Five Outstanding Women

Photo Credit: Victah Sailer/PhotoRun

As we wrote in our race preview, we thought the 2014 London Marathon would be a contest among five women - with the field starting the race faster than 2:20 pace and then runners holding on as best as they could. To the most part we were correct. The field was filled with five outstanding women: Priscah Jeptoo, the defending champion and Olympic Silver medalist; Tiki Gelana, the 2012 Olympics Gold medalist and woman with the fastest PR (2:18:58); Edna Kiplagat, the reigning Marathon World Champion and two-time London Marathon runner-up; Florence Kiplagat, the 2013 Berlin Marathon champion and woman with the second fastest PR (2:19:44); and Tirunesh Dibaba, making her marathon debut after moving up from the 10000m, 5000m and cross-country distances at which she held 3 Olympic Gold medals, 2 Olympic Bronze medals, 9 World Champion titles and two World Championship runner-up finishes.

Running Fast - sub 2:19?
As expected, the pacemakers led the women out at a robust pace - but oddly Tiki Gelana fell off the pace shortly after the sixth mile; leaving the pacemakers and other four women to go through the halfway mark in 1:09:15. Obviously this was faster than anyone's personal best marathon pace, so the question thereafter would be whether the women could hold the pace or, if not, which woman would fade the least.

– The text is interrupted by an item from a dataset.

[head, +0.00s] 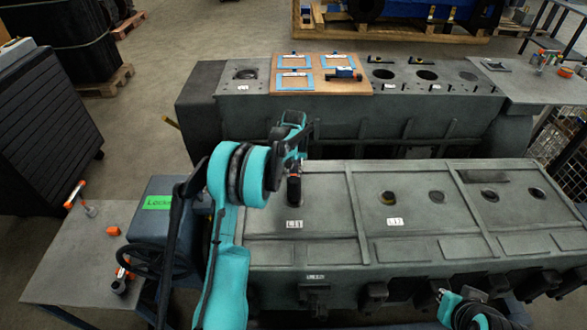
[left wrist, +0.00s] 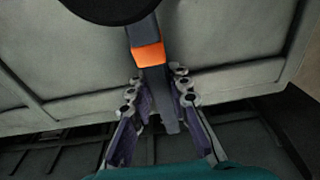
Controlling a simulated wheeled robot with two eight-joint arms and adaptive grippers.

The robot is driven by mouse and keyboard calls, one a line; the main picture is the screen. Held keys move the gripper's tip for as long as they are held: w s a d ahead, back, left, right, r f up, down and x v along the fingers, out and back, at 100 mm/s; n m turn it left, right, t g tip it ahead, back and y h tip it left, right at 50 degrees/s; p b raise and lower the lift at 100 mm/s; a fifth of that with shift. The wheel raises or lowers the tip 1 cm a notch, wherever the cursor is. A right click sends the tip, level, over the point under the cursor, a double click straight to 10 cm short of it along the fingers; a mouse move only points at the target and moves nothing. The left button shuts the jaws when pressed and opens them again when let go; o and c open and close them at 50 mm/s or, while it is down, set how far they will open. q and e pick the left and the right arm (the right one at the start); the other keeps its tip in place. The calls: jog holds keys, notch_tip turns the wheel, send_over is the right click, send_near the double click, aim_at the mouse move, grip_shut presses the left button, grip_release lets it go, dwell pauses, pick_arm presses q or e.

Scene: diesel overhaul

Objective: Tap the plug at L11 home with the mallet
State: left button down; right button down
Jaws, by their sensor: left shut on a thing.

Priscah Jeptoo was next to drop out - just before mile 18; and Tirunesh Dibaba dropped back a bit from the two Kiplagats.

Two Kiplagats and a Debut
For nearly eight miles, all knew the winner would be Kiplagat - it just wasn't certain which of the Kiplagats it would be - although history had it that Florence had never finished ahead of Edna in a marathon. Through mile 25 and beyond, the two women continued together; until a final pick up/sprint where Edna Kiplagat proved she was the strongest and/or toughest and ran through to win in 2:20:21. Florence Kiplagat finished a few seconds back in 2:20:24; and in her debut marathon, Tirunesh Dibaba of Ethiopia ran strongly in for third place in 2:20:35.